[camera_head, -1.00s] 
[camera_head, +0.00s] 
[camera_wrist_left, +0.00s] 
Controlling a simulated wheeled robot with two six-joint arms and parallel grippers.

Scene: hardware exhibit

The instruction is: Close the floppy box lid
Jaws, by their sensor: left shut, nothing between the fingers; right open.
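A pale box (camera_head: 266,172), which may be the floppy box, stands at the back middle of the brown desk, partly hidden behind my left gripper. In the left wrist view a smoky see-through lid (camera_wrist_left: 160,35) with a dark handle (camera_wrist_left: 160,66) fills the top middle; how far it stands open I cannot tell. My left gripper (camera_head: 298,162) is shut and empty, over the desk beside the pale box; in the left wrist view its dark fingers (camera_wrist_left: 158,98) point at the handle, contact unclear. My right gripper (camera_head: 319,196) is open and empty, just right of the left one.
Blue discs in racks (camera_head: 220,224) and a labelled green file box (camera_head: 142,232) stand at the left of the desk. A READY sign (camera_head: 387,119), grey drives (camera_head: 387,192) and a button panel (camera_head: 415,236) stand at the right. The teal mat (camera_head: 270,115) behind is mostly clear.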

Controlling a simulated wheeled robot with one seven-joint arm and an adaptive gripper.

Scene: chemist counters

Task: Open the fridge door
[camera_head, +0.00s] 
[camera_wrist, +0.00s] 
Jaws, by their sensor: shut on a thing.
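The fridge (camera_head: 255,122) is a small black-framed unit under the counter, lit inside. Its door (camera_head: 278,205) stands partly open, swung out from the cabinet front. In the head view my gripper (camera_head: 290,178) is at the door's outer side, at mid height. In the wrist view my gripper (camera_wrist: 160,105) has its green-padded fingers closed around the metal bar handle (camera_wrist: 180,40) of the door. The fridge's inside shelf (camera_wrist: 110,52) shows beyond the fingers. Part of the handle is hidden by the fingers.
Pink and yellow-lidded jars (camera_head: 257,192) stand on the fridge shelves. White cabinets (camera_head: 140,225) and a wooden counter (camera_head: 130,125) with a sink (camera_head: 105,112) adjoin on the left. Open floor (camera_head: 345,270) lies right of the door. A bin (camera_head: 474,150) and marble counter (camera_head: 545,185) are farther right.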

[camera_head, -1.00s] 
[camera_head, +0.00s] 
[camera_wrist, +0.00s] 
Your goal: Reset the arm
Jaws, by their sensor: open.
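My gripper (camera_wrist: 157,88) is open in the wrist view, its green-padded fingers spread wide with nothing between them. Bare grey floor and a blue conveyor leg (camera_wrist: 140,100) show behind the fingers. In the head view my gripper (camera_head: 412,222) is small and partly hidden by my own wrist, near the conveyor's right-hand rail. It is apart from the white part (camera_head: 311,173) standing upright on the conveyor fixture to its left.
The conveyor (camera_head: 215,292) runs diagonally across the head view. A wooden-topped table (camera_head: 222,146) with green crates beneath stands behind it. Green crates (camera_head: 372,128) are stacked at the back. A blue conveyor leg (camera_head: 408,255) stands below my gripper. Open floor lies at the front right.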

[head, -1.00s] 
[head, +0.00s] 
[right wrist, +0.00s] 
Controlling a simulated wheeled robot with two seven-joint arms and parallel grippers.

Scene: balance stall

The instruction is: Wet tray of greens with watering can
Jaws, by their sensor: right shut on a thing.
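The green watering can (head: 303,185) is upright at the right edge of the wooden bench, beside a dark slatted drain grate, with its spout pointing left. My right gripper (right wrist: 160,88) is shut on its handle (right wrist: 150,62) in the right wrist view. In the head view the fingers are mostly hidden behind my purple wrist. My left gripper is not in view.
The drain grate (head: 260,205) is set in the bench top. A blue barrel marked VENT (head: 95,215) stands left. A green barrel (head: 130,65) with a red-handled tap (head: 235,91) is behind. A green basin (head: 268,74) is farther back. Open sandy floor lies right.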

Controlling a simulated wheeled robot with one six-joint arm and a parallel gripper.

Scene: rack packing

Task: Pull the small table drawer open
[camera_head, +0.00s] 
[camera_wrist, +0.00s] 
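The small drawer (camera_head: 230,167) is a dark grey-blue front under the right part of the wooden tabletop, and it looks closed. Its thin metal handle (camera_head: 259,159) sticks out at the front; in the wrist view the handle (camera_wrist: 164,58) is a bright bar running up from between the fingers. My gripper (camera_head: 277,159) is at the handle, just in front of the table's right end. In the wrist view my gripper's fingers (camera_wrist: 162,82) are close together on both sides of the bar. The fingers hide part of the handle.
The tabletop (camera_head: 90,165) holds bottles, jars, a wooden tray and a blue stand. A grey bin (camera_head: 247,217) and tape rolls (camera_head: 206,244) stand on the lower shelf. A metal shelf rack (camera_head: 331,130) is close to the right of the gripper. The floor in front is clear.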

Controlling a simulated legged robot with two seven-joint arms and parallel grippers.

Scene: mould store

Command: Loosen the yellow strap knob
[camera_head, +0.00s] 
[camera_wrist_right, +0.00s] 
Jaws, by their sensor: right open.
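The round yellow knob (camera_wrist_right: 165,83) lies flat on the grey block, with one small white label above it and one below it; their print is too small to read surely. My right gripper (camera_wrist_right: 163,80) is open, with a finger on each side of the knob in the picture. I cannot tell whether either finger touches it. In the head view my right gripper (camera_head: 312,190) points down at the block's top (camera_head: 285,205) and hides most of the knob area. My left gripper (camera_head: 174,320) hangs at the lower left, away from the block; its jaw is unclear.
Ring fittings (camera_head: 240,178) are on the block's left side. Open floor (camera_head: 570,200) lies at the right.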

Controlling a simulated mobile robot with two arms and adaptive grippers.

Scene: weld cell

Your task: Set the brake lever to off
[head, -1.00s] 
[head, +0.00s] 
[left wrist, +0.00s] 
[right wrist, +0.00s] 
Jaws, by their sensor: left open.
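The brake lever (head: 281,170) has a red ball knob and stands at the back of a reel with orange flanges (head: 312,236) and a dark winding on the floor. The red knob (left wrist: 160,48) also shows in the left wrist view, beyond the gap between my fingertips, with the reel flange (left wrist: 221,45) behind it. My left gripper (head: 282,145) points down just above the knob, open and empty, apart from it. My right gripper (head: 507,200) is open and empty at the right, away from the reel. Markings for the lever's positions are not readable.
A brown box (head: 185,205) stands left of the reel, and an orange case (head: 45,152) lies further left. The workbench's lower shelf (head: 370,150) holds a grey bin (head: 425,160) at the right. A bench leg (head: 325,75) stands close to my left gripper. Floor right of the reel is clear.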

○ ○ ○ ○

# Task instructions
The entries above should be repeated exactly, every one of them.

# The output
[camera_head, -1.00s] 
[camera_head, +0.00s] 
[camera_wrist_left, +0.00s] 
Controlling a simulated wheeled robot with two six-joint arms and parallel grippers.

Scene: hardware exhibit

The instruction is: Close the floppy box lid
Jaws, by their sensor: left shut, nothing between the fingers; right open.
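A pale box (camera_head: 266,172), which may be the floppy box, stands at the back middle of the brown desk, partly hidden behind my left gripper. In the left wrist view a smoky see-through lid (camera_wrist_left: 160,35) with a dark handle (camera_wrist_left: 160,66) fills the top middle; how far it stands open I cannot tell. My left gripper (camera_head: 298,162) is shut and empty, over the desk beside the pale box; in the left wrist view its dark fingers (camera_wrist_left: 158,98) point at the handle, contact unclear. My right gripper (camera_head: 319,196) is open and empty, just right of the left one.
Blue discs in racks (camera_head: 220,224) and a labelled green file box (camera_head: 142,232) stand at the left of the desk. A READY sign (camera_head: 387,119), grey drives (camera_head: 387,192) and a button panel (camera_head: 415,236) stand at the right. The teal mat (camera_head: 270,115) behind is mostly clear.

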Controlling a simulated wheeled robot with one seven-joint arm and an adaptive gripper.

Scene: chemist counters

Task: Open the fridge door
[camera_head, +0.00s] 
[camera_wrist, +0.00s] 
Jaws, by their sensor: shut on a thing.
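The fridge (camera_head: 255,122) is a small black-framed unit under the counter, lit inside. Its door (camera_head: 278,205) stands partly open, swung out from the cabinet front. In the head view my gripper (camera_head: 290,178) is at the door's outer side, at mid height. In the wrist view my gripper (camera_wrist: 160,105) has its green-padded fingers closed around the metal bar handle (camera_wrist: 180,40) of the door. The fridge's inside shelf (camera_wrist: 110,52) shows beyond the fingers. Part of the handle is hidden by the fingers.
Pink and yellow-lidded jars (camera_head: 257,192) stand on the fridge shelves. White cabinets (camera_head: 140,225) and a wooden counter (camera_head: 130,125) with a sink (camera_head: 105,112) adjoin on the left. Open floor (camera_head: 345,270) lies right of the door. A bin (camera_head: 474,150) and marble counter (camera_head: 545,185) are farther right.

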[camera_head, -1.00s] 
[camera_head, +0.00s] 
[camera_wrist, +0.00s] 
Your goal: Reset the arm
Jaws, by their sensor: open.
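My gripper (camera_wrist: 157,88) is open in the wrist view, its green-padded fingers spread wide with nothing between them. Bare grey floor and a blue conveyor leg (camera_wrist: 140,100) show behind the fingers. In the head view my gripper (camera_head: 412,222) is small and partly hidden by my own wrist, near the conveyor's right-hand rail. It is apart from the white part (camera_head: 311,173) standing upright on the conveyor fixture to its left.
The conveyor (camera_head: 215,292) runs diagonally across the head view. A wooden-topped table (camera_head: 222,146) with green crates beneath stands behind it. Green crates (camera_head: 372,128) are stacked at the back. A blue conveyor leg (camera_head: 408,255) stands below my gripper. Open floor lies at the front right.

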[head, -1.00s] 
[head, +0.00s] 
[right wrist, +0.00s] 
Controlling a simulated wheeled robot with two seven-joint arms and parallel grippers.

Scene: balance stall

The instruction is: Wet tray of greens with watering can
Jaws, by their sensor: right shut on a thing.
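The green watering can (head: 303,185) is upright at the right edge of the wooden bench, beside a dark slatted drain grate, with its spout pointing left. My right gripper (right wrist: 160,88) is shut on its handle (right wrist: 150,62) in the right wrist view. In the head view the fingers are mostly hidden behind my purple wrist. My left gripper is not in view.
The drain grate (head: 260,205) is set in the bench top. A blue barrel marked VENT (head: 95,215) stands left. A green barrel (head: 130,65) with a red-handled tap (head: 235,91) is behind. A green basin (head: 268,74) is farther back. Open sandy floor lies right.

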Controlling a simulated wheeled robot with one six-joint arm and a parallel gripper.

Scene: rack packing

Task: Pull the small table drawer open
[camera_head, +0.00s] 
[camera_wrist, +0.00s] 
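The small drawer (camera_head: 230,167) is a dark grey-blue front under the right part of the wooden tabletop, and it looks closed. Its thin metal handle (camera_head: 259,159) sticks out at the front; in the wrist view the handle (camera_wrist: 164,58) is a bright bar running up from between the fingers. My gripper (camera_head: 277,159) is at the handle, just in front of the table's right end. In the wrist view my gripper's fingers (camera_wrist: 162,82) are close together on both sides of the bar. The fingers hide part of the handle.
The tabletop (camera_head: 90,165) holds bottles, jars, a wooden tray and a blue stand. A grey bin (camera_head: 247,217) and tape rolls (camera_head: 206,244) stand on the lower shelf. A metal shelf rack (camera_head: 331,130) is close to the right of the gripper. The floor in front is clear.

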Controlling a simulated legged robot with two seven-joint arms and parallel grippers.

Scene: mould store

Command: Loosen the yellow strap knob
[camera_head, +0.00s] 
[camera_wrist_right, +0.00s] 
Jaws, by their sensor: right open.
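The round yellow knob (camera_wrist_right: 165,83) lies flat on the grey block, with one small white label above it and one below it; their print is too small to read surely. My right gripper (camera_wrist_right: 163,80) is open, with a finger on each side of the knob in the picture. I cannot tell whether either finger touches it. In the head view my right gripper (camera_head: 312,190) points down at the block's top (camera_head: 285,205) and hides most of the knob area. My left gripper (camera_head: 174,320) hangs at the lower left, away from the block; its jaw is unclear.
Ring fittings (camera_head: 240,178) are on the block's left side. Open floor (camera_head: 570,200) lies at the right.

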Controlling a simulated mobile robot with two arms and adaptive grippers.

Scene: weld cell

Your task: Set the brake lever to off
[head, -1.00s] 
[head, +0.00s] 
[left wrist, +0.00s] 
[right wrist, +0.00s] 
Jaws, by their sensor: left open.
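The brake lever (head: 281,170) has a red ball knob and stands at the back of a reel with orange flanges (head: 312,236) and a dark winding on the floor. The red knob (left wrist: 160,48) also shows in the left wrist view, beyond the gap between my fingertips, with the reel flange (left wrist: 221,45) behind it. My left gripper (head: 282,145) points down just above the knob, open and empty, apart from it. My right gripper (head: 507,200) is open and empty at the right, away from the reel. Markings for the lever's positions are not readable.
A brown box (head: 185,205) stands left of the reel, and an orange case (head: 45,152) lies further left. The workbench's lower shelf (head: 370,150) holds a grey bin (head: 425,160) at the right. A bench leg (head: 325,75) stands close to my left gripper. Floor right of the reel is clear.

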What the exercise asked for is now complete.